### WHAT NEEDS TO BE DONE
Report how many lines below contain the word "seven". Give only the number.
*** DATASET EXCERPTS
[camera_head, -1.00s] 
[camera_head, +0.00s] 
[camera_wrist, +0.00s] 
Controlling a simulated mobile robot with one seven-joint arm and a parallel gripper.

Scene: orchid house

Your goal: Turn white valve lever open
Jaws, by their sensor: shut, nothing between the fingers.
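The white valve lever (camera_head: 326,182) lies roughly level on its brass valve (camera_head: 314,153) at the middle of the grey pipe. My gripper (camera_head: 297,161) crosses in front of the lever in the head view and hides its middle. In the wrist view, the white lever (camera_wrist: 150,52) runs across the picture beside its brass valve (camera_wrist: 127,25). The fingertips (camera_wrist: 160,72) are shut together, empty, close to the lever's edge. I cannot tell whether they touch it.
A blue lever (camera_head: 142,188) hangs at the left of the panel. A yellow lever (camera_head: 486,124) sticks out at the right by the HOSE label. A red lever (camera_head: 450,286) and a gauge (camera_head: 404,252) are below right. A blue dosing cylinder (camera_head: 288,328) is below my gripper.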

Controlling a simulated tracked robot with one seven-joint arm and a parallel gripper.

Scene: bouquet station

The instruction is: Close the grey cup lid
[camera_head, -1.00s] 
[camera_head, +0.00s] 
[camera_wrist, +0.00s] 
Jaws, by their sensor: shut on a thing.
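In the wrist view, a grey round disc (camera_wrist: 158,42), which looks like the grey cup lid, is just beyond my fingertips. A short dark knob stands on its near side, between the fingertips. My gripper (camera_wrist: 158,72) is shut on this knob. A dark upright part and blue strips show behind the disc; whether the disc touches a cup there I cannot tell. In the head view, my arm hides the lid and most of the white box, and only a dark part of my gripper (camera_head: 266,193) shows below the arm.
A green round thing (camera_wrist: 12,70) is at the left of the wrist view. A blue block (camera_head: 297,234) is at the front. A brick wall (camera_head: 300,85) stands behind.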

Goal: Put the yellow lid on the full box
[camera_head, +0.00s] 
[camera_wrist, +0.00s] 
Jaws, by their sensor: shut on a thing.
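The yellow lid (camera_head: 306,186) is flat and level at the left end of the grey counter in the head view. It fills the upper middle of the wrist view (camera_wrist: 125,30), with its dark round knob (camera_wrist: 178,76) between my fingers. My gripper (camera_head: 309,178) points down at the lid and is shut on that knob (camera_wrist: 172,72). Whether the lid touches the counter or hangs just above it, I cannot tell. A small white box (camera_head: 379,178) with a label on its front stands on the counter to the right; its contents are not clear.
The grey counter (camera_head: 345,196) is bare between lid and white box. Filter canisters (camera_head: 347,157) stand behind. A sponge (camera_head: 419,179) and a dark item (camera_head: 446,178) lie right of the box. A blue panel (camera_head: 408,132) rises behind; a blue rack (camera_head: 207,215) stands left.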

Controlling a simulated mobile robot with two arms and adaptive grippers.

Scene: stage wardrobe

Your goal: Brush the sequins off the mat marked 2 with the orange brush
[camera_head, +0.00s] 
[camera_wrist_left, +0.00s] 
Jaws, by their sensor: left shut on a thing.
******
### WRITTEN ANSWER
2